### Written exercise
Collect all lines from the listing that include the string "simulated".

### Material to process
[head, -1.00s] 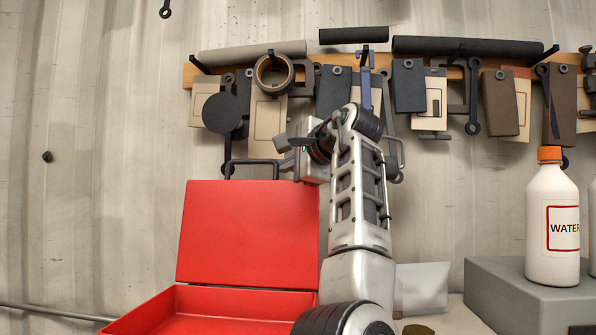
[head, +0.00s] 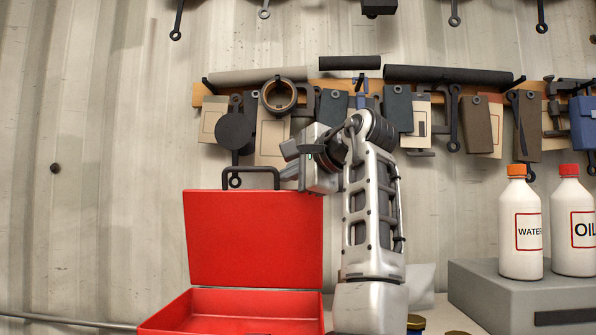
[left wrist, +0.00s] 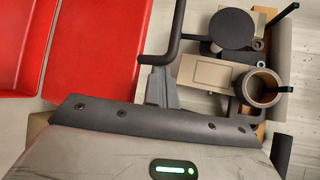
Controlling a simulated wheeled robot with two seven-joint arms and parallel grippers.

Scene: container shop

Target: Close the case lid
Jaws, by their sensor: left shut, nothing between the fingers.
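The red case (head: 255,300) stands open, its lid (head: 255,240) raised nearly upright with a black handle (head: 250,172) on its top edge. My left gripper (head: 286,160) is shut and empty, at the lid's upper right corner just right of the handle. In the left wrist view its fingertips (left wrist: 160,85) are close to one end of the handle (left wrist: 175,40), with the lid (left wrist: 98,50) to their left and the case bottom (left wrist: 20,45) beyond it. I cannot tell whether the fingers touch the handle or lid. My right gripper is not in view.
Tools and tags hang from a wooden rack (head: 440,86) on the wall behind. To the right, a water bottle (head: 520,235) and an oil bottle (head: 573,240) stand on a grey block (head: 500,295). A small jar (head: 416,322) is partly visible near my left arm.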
---
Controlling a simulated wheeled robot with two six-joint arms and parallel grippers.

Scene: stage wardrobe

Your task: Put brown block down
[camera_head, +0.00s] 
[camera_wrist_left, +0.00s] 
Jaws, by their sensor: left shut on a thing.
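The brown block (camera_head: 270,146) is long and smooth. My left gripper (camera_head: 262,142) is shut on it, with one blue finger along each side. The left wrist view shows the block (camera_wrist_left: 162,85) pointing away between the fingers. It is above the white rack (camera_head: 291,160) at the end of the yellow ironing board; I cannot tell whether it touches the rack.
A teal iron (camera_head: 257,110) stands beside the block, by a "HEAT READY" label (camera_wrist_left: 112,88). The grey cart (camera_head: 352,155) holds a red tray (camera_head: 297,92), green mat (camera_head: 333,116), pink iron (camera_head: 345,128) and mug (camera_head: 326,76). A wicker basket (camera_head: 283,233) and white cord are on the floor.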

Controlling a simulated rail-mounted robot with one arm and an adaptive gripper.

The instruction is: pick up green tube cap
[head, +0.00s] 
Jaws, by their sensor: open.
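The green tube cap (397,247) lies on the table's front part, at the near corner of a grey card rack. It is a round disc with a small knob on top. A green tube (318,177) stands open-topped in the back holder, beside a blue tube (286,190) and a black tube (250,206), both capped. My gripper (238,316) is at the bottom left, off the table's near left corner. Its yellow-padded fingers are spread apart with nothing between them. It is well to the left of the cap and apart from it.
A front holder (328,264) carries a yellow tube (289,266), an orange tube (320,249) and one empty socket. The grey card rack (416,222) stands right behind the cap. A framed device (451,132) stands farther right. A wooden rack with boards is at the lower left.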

### Response for this exercise
Controlling a simulated wheeled robot with two seven-joint arms and parallel grippers.
Controlling a simulated wheeled robot with two six-joint arms and parallel grippers.
Controlling a simulated rail-mounted robot with one arm and an adaptive gripper.

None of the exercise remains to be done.